◆ **To be done**
Omit all images. Transcribe the rest of the material below exactly.

◆ **Dataset section**
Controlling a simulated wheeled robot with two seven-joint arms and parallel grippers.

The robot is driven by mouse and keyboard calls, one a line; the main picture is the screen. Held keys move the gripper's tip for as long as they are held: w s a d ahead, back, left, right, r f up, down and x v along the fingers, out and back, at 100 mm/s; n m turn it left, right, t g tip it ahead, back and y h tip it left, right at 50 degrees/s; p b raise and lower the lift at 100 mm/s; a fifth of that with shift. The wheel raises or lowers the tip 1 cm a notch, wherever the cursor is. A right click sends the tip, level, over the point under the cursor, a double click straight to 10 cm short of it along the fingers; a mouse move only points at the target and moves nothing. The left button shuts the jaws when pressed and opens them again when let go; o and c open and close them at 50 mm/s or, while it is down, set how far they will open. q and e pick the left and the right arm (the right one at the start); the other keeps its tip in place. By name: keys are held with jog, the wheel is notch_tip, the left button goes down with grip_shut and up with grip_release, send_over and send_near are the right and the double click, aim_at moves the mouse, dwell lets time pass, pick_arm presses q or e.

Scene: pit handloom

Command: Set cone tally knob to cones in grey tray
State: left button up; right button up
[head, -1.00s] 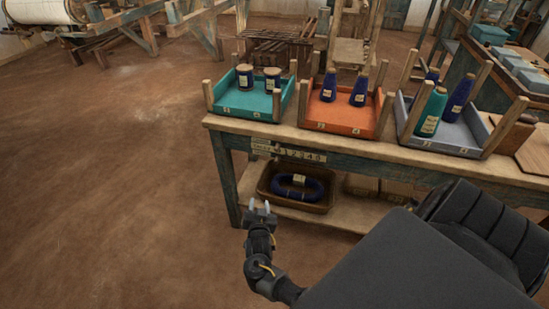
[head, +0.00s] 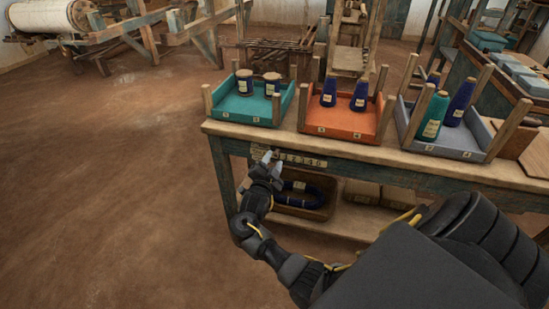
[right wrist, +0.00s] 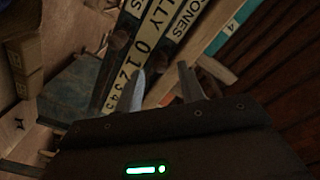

◆ **Solved exercise**
Controlling a simulated wheeled robot with two seven-joint arms and parallel grippers.

The robot is driven by mouse and keyboard calls, one a line; the main picture is the screen. Held keys move the gripper's tip for as long as they are held: w s a d ahead, back, left, right, r f up, down and x v along the fingers, out and back, at 100 mm/s; n m turn it left, right, t g tip it ahead, back and y h tip it left, right at 50 degrees/s; p b raise and lower the lift at 100 mm/s; a fifth of that with shift. The wheel raises or lowers the tip 1 cm a notch, wherever the cursor is. A right click sends the tip, level, over the point under the cursor, a double click straight to 10 cm short of it along the fingers; a mouse move only points at the target and moves nothing. The left button shuts the jaws when pressed and opens them again when let go; o and c open and close them at 50 mm/s or, while it is down, set how far they will open. q and e pick the left and the right arm (the right one at the start); the other keeps its tip in place. By name: keys are held with jog, the wheel is notch_tip, the left button goes down with grip_shut and up with grip_release, send_over and send_near are the right and the double click, aim_at moves the mouse, dwell lets time pass, pick_arm presses q or e.

Scene: pit handloom

Command: Set cone tally knob to cones in grey tray
State: left button up; right button up
[head, -1.00s] 
[head, +0.00s] 
[right wrist, +0.00s] 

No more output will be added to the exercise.